◆ DATA LINES
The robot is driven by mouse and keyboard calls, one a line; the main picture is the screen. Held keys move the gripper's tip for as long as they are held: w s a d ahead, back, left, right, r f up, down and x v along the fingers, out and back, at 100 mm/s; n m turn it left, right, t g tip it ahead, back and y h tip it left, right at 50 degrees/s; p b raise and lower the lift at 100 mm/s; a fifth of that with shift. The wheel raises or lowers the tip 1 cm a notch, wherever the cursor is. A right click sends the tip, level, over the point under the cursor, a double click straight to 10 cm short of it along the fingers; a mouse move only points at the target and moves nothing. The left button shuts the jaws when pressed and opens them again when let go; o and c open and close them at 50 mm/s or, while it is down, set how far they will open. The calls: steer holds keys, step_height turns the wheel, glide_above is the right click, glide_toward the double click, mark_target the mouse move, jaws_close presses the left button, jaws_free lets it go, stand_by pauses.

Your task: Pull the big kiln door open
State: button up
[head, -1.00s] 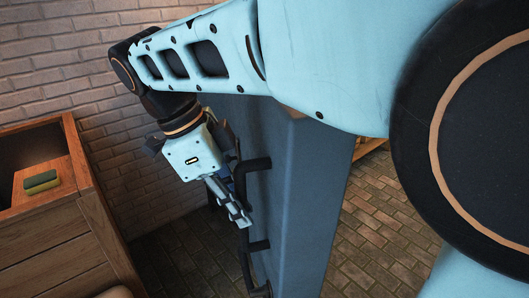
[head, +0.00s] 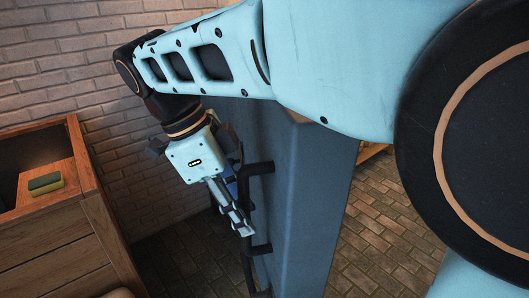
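The big kiln (head: 300,190) is a tall blue-grey box in the middle of the head view. Its upper part is partly covered by my arm. Black bar handles (head: 258,168) stick out from its left side. My gripper (head: 242,222) points down and to the right, beside these handles and overlapping them in the picture. Whether its fingers touch or close around a handle cannot be made out. The door's edge is not clear from this angle, so I cannot tell how far it is open.
A wooden cabinet (head: 60,240) with an open top compartment stands at the left. A green and yellow sponge (head: 45,184) lies on it. A brick wall (head: 60,75) is behind.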

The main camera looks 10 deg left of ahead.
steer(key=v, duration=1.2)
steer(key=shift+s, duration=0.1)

◆ PROMPT
Without the pictures, output the full listing exactly as it stands.

◆ FULL ANSWER
The robot is driven by mouse and keyboard calls, one a line; the main picture is the screen. Held keys move the gripper's tip for as long as they are held: w s a d ahead, back, left, right, r f up, down and x v along the fingers, out and back, at 100 mm/s; n m turn it left, right, t g tip it ahead, back and y h tip it left, right at 50 degrees/s; p b raise and lower the lift at 100 mm/s; a fifth of that with shift. The wheel raises or lowers the tip 1 cm a notch, wherever the cursor is. A right click sends the tip, level, over the point under the cursor, a double click straight to 10 cm short of it along the fingers; a mouse move only points at the target and moves nothing. The left button shuts the jaws when pressed and opens them again when let go; o and c open and close them at 50 mm/s or, while it is down, set how far they will open. The calls: steer holds keys, step_height turns the wheel, glide_above is the right click, glide_toward the double click, mark_target the mouse move, jaws_close presses the left button, jaws_free lets it go, stand_by pauses.

Your task: Pull the big kiln door open
State: button up
[head, -1.00s] 
[head, +0.00s] 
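The big kiln (head: 300,190) is a tall blue-grey box in the middle of the head view. Its upper part is partly covered by my arm. Black bar handles (head: 258,168) stick out from its left side. My gripper (head: 242,222) points down and to the right, beside these handles and overlapping them in the picture. Whether its fingers touch or close around a handle cannot be made out. The door's edge is not clear from this angle, so I cannot tell how far it is open.
A wooden cabinet (head: 60,240) with an open top compartment stands at the left. A green and yellow sponge (head: 45,184) lies on it. A brick wall (head: 60,75) is behind.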

The main camera looks 10 deg left of ahead.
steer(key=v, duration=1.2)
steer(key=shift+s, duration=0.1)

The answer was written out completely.